(TASK PROMPT):
From the entries below, pull out each line where "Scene" appears.

================

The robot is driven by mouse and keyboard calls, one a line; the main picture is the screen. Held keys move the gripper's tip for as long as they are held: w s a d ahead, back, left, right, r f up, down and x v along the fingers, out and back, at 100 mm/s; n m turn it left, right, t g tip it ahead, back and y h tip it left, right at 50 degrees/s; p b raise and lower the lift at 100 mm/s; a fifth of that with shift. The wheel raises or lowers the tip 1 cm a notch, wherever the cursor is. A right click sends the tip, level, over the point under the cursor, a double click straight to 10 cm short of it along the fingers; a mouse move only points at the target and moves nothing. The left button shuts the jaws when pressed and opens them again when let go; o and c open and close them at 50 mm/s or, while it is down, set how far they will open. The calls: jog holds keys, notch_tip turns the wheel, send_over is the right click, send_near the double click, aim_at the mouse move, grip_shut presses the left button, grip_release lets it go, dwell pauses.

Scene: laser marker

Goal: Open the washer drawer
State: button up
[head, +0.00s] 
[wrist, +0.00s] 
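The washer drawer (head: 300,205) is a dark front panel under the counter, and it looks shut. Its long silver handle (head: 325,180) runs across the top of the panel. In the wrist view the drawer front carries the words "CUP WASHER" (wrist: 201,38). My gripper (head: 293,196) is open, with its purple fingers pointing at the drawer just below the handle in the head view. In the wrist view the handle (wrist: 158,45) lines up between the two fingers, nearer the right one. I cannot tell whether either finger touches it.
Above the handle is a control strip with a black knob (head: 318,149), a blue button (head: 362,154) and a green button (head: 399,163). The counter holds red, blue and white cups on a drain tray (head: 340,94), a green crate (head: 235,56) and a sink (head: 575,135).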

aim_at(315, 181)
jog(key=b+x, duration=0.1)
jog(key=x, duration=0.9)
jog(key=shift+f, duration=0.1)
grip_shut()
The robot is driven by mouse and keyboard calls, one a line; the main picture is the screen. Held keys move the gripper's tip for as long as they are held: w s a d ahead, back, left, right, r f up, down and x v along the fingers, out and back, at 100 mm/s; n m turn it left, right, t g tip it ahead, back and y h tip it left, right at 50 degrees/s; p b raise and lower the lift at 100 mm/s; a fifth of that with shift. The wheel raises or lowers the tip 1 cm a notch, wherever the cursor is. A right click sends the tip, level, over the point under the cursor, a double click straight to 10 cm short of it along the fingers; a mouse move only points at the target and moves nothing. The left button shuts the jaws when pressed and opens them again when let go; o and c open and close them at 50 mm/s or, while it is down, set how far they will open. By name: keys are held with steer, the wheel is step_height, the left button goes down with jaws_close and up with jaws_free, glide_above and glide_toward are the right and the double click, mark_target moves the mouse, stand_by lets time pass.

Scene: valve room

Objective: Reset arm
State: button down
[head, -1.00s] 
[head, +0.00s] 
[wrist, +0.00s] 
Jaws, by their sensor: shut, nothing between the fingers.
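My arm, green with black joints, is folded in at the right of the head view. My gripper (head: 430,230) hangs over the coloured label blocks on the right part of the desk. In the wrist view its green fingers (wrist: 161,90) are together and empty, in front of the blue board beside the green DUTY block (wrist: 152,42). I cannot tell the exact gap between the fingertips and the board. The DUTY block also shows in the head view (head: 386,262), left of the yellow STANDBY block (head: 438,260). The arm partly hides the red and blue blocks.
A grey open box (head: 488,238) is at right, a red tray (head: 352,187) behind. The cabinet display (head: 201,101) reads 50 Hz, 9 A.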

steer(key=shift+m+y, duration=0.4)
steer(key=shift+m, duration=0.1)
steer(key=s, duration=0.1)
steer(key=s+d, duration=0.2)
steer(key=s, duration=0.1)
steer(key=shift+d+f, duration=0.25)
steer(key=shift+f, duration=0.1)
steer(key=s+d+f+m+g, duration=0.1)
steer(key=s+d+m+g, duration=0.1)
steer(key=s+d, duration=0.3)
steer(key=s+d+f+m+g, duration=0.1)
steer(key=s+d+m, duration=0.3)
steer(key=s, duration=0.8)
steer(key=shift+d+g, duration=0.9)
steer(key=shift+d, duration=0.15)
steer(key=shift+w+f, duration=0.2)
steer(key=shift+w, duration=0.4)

================

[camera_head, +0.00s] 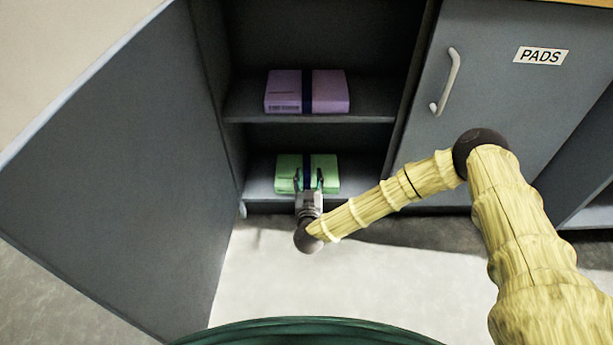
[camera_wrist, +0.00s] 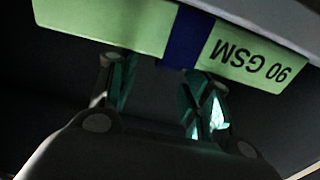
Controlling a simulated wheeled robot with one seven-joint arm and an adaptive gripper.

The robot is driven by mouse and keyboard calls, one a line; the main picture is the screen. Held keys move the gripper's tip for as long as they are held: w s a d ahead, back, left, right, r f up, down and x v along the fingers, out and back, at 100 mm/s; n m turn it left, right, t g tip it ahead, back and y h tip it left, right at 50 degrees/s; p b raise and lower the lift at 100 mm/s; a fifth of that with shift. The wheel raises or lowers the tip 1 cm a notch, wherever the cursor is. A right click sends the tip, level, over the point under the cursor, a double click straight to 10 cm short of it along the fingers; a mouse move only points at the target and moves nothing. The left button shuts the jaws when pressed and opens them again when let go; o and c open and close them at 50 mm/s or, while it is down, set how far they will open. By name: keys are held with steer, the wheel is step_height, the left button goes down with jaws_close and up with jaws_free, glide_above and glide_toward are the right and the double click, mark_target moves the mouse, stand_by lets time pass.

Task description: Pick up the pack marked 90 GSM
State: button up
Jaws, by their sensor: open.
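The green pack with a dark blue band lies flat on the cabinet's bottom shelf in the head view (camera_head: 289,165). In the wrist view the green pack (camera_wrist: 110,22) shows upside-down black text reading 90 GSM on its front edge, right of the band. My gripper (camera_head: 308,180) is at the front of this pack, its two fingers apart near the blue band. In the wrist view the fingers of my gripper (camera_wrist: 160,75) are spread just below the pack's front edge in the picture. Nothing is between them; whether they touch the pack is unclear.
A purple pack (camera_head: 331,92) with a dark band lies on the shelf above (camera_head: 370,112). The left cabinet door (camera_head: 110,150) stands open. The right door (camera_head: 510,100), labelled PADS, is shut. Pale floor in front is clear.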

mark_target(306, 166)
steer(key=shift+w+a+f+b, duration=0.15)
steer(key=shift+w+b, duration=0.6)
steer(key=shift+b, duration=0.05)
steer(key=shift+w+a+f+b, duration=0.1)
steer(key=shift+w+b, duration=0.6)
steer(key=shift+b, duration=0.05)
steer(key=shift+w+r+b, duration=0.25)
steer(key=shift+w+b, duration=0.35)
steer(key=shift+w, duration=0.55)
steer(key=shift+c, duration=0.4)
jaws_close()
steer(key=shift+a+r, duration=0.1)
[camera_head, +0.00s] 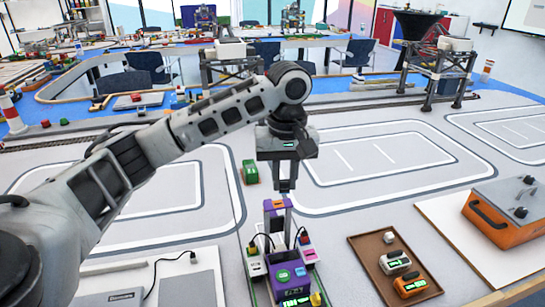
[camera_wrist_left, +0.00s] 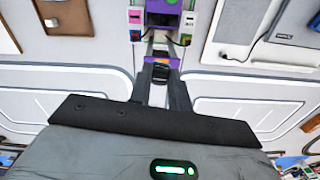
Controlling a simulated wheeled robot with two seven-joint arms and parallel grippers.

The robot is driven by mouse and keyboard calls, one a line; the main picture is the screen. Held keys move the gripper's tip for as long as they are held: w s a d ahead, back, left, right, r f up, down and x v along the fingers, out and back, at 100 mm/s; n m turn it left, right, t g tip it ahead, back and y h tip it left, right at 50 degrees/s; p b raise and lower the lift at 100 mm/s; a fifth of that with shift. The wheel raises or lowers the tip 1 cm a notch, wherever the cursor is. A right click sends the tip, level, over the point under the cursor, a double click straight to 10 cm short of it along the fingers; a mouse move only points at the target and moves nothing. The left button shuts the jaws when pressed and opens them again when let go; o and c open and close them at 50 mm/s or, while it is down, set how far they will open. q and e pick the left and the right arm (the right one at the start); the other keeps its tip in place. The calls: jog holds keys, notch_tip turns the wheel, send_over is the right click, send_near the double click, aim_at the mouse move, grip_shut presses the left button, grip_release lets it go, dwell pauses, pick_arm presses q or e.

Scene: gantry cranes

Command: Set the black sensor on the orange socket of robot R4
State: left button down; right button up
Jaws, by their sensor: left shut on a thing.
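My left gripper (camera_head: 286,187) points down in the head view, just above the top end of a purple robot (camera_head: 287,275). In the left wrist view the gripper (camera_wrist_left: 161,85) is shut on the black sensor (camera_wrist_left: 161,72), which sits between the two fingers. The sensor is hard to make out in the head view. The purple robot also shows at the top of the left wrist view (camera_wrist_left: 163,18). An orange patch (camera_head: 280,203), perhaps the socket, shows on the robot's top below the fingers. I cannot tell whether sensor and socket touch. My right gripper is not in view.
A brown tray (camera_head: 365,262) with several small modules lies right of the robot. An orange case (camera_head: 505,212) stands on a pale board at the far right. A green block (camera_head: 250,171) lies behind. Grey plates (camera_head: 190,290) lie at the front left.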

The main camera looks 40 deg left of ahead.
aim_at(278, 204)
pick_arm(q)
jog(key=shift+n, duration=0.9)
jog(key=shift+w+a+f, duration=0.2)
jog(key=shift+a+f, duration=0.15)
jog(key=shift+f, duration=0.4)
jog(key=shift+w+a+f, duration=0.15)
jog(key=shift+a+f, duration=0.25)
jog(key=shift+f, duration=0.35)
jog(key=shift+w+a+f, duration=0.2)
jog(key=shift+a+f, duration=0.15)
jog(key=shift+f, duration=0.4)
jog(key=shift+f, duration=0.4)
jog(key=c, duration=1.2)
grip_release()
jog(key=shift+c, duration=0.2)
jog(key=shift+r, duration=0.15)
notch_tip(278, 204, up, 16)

================

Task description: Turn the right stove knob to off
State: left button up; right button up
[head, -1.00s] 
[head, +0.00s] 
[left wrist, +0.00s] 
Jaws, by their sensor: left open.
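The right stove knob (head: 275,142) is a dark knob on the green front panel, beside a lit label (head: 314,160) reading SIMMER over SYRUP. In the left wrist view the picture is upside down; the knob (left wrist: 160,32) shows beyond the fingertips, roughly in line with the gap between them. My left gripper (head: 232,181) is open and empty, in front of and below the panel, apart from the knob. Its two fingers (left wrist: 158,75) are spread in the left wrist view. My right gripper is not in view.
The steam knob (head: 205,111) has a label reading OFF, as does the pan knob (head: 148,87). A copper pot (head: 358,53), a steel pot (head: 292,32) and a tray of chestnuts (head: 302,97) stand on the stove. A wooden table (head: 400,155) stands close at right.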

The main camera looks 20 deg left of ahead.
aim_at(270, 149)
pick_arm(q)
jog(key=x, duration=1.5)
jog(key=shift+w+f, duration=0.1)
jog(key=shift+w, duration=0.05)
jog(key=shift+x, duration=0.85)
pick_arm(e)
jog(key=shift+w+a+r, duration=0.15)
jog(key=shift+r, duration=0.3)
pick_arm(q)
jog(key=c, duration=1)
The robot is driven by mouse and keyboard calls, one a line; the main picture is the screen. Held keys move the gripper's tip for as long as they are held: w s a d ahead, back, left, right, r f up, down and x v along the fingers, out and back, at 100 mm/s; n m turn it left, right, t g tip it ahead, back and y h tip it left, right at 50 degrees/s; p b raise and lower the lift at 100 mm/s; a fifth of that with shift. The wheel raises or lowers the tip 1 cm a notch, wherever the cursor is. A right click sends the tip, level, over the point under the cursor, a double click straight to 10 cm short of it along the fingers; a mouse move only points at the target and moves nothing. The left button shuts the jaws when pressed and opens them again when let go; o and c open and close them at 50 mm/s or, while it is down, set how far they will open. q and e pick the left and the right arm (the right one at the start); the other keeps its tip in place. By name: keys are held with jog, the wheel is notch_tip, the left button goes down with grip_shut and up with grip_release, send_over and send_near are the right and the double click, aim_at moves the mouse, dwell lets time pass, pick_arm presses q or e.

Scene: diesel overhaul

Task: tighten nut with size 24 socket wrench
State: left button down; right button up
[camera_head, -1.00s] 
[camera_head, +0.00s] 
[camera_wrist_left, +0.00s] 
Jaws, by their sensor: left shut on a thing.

================

(RESPONSE FOR THIS EXERCISE):
Scene: laser marker
Scene: valve room
Scene: gantry cranes
Scene: diesel overhaul

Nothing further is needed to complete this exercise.